Esta vaga de eventos urbanos cumpre-se num novo dinamismo do campo literário português, protagonizado por autores como E. M. de Melo e Castro, Ana Hatherly, Salette Tavares, António Aragão, António Barros, Gabriel Rui Silva, José-Alberto Marques, entre outros. No campo específico da arte da performance e da exploração do corpo situado (presente) e poético, recorre-se aqui ao trabalho de dois poetas em particular, Fernando Aguiar e Alberto Pimenta, para exemplificar a tese que se vem a enunciar.

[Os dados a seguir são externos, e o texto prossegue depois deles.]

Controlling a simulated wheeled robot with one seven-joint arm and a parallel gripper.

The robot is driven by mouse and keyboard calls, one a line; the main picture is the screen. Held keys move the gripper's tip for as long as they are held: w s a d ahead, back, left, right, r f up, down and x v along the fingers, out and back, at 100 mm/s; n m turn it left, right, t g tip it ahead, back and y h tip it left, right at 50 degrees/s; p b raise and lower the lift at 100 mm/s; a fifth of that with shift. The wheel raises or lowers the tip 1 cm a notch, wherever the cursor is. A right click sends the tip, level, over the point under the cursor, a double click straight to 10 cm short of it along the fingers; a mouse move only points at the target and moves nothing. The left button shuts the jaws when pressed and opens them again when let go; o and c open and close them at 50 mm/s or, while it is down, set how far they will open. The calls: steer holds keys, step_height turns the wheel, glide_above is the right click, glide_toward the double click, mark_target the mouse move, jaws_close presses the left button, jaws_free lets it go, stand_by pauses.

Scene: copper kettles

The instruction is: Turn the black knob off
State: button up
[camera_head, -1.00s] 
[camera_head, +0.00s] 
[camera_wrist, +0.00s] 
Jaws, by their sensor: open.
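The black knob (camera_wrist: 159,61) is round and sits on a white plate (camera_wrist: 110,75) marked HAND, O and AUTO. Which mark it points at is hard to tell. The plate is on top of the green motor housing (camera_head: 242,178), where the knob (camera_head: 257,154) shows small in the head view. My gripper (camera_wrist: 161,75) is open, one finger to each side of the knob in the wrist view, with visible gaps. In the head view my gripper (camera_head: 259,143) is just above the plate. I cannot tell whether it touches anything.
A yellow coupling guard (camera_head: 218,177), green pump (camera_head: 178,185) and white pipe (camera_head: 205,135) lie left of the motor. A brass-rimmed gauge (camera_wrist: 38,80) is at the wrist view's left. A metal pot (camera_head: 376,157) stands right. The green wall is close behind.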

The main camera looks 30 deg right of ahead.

Depois de várias décadas de clandestinidade, esta corrente da poesia portuguesa demarca-se definitivamente da ideologia neorrealista, ganhando corpo literal e metaforicamente na defrontação de um espaço urbano intermédio entre a rua e o museu, por intermédio de um modelo estético performativo proveniente da confluência das tradições experimental e visual dos anos 50 e 60, em grande parte por influência em Portugal do Concretismo brasileiro, que tem como interlocutor privilegiado E. M. de Melo e Castro, com o Surrealismo, a Transvanguarda italiana, o Neo-Expressionismo alemão e as correntes pós-conceptual e minimalista europeia e norte-americana. É este o ambiente estético e teórico destas intervenções que aliam à poesia, a exploração de um modelo performativo de linguagem centrada no corpo.

Através do ato poético do corpo-linguagem no espaço público, aqui como espaço de representação na linha de Lefebvre (1991), estes “corpos relacionais” (Whybrow, 2011) formam “comunidades aleatórias” capazes de questionar os papéis, os territórios e as linguagens (Rancière, 2010). Nesta medida, o modelo português de arte da performance poética vai ao encontro da terminologia de Erika Fischer-Lichte (2008), que defende que a performatividade pressupõe a incorporação das circunstâncias sociais: isto é, do tempo,

do espaço e do público, numa dada comunidade copresente que partilha e coparticipa numa dada situação e espaço. Apresentando-se como ato estético, a intervenção do corpo investiga assim e performatiza sentidos históricos, estéticos e culturais, numa subversão e colapso de categorias (pp. 24-29). Além disso, trata-se de uma experiência partilhada que permite restituir a identidade social por ativação de um repertório de sentidos para além da condição histórica, através da modificação experiencial e sensorial que resulta em deslocação e manifesto performativo, público, em cocriação − características que é possível verificar nas intervenções poéticas levadas a cabo por estes poetas.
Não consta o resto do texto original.